Publié le 02 octobre 2007 par Roman Bernard

Peut-être vais-je surprendre en écrivant que je suis attaché à l'unité de la Belgique, en dépit du fait que je considère la Wallonie comme une région française. Les médias français ont semblé découvrir, le 13 décembre 2006, la menace d'éclatement qui pèse depuis les années 1970 -au moins- sur l'État belge, menace concrétisée -de façon fictive, mais cela en dit long sur l'état d'esprit qui règne "outre-Quiévrain"- par le faux journal télévisé dans lequel la RTBF, francophone, annonçait l'indépendance de la Flandre.
Depuis, il ne se passe pas un mois sans que soit abordée la question belge, souci louable de la part des Français, qui ont pu réaliser que plus de la moitié des Belges ne risque pas de dire "une fois" -déjà que les Wallons et Bruxellois ne le font pas- pour la simple raison qu'elle est néerlandophone (en Flandre et de façon minoritaire -15%- à Bruxelles) ou germanophone (1% de la population belge, concentré dans les cantons d'Eupen, Saint-Vith et Malmedy, rattachés aux dépens de l'Allemagne en 1919 puis en 1945).
La France, qui a du mal avec la notion de langue, à tel point qu'elle se soucie peu du destin de la sienne, a ainsi pu comprendre que la présence de deux communautés linguistiques d'importance comparable, dans un même Etat, constitue un problème dès lors qu'il n'y a plus d'idéal national capable de la transcender : l'alliance des catholiques flamands et des libéraux wallons contre les Hollandais, majoritairement calvinistes, lors de la guerre d'indépendance de 1830, avait permis de mettre en sommeil ces dissensions qui, en temps de paix, ne devaient pas manquer de réapparaître au grand jour.
La Belgique n'a été assurée de son existence qu'après la Seconde guerre mondiale.
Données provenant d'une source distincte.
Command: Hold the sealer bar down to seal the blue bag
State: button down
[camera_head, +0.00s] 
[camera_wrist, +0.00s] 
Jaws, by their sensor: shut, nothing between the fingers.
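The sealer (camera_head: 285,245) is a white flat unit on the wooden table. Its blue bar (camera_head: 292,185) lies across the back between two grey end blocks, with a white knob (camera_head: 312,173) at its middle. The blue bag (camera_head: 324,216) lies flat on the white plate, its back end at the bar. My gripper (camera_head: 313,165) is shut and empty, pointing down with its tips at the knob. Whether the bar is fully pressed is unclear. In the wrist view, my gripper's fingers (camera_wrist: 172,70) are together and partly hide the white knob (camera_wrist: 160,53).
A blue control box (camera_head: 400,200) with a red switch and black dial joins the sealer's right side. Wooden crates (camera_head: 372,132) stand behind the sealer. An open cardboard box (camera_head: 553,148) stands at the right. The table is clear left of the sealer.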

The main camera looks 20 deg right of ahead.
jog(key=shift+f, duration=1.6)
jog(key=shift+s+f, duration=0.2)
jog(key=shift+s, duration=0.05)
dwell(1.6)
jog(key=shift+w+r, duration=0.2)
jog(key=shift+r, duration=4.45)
Le mouvement pro-nazi collaborationniste qui rêvait de créer de grands Pays-Bas unissant tous les néerlandophones, de la Hollande à la Flandre, sous la tutelle de l'Allemagne a achevé de convaincre les Belges qu'ils devaient vivre ensemble. Mais dès lors qu'il n'y avait plus à recréer en permanence cette fragile construction nationale, celle-ci s'en trouvait, paradoxalement, menacée.
C'est ainsi qu'au tournant des années 1970 (fédéralisation de l'Etat belge), les forces centrifuges, anesthésiées pendant un siècle et demi en Belgique, ont repris, pour arriver à la situation actuelle. Avec, en plus, une Flandre revancharde, qui, après avoir été longtemps dominée, économiquement et culturellement par la Wallonie, est désormais rétive à tout compromis. Les nationalistes flamands ajoutent à leur intention de se séparer de l'État belge celle de vouloir réunir à la Flandre la région de Dunkerque et Hazebrouque.
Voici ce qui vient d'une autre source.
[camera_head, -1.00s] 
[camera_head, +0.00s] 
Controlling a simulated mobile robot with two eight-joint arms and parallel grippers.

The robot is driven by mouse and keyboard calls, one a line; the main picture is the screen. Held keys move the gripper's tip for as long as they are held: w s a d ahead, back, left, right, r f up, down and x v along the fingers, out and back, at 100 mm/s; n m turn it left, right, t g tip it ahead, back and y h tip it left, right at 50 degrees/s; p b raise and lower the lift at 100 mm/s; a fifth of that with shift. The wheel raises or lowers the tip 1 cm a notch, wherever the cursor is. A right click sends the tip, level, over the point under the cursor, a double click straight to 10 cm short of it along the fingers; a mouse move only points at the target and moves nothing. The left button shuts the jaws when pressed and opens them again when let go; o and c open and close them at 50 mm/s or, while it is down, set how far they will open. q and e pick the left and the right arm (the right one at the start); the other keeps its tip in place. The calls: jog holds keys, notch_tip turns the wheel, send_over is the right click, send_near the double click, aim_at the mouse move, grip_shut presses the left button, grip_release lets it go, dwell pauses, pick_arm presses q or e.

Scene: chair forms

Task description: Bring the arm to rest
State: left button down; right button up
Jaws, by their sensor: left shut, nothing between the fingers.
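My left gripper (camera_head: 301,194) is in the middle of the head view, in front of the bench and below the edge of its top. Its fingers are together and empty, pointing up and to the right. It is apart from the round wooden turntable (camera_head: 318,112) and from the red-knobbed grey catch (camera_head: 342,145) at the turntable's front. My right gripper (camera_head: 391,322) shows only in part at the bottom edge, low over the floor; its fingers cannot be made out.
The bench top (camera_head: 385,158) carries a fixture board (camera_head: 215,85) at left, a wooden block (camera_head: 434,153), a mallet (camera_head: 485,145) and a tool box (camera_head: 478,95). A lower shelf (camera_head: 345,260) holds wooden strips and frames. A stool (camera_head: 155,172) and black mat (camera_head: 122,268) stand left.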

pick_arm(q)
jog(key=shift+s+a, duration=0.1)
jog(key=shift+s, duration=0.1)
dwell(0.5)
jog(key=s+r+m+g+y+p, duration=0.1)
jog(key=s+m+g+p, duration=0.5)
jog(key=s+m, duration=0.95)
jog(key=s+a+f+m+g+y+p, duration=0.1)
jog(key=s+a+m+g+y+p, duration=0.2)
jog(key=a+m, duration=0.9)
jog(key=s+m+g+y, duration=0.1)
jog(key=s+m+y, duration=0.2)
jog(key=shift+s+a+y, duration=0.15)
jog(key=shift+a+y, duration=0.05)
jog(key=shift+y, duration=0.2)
Dans une Europe où tous les États-nations traversent une crise d'identité, il est facile de prévoir que la Belgique, pays assez artificiel, sera la première victime du processus de "dénationalisation" actuellement à l'oeuvre. Certains s'en réjouissent, au nom d'une "Europe des régions" qui prendrait davantage en compte la diversité culturelle de ses peuples. Je ne vois que des raisons de m'en inquiéter. Même si, en cas d'indépendance de la Flandre, la Wallonie, comme le souhaitent les "rattachistes", ne manquerait pas de demander son rattachement à la France, l'Hexagone pourrait être le premier à subir les effets de ce précédent.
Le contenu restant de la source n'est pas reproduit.